Data
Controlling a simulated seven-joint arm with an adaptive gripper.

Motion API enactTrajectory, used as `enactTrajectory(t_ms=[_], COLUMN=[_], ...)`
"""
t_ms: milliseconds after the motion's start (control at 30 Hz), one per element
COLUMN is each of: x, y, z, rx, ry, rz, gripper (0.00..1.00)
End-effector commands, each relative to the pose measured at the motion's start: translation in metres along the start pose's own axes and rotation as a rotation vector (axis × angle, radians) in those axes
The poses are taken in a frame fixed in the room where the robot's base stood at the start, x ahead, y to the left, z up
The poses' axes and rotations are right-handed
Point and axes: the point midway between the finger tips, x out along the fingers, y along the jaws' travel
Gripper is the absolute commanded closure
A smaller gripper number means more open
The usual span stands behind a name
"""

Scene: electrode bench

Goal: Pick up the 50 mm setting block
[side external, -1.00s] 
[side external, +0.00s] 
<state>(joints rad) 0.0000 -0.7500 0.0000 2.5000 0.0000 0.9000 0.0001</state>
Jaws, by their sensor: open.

Written instruction
Pull every line containing the word "axes" out of the material.

The completed task
End-effector commands, each relative to the pose measured at the motion's start: translation in metres along the start pose's own axes and rotation as a rotation vector (axis × angle, radians) in those axes
The poses' axes and rotations are right-handed
Point and axes: the point midway between the finger tips, x out along the fingers, y along the jaws' travel

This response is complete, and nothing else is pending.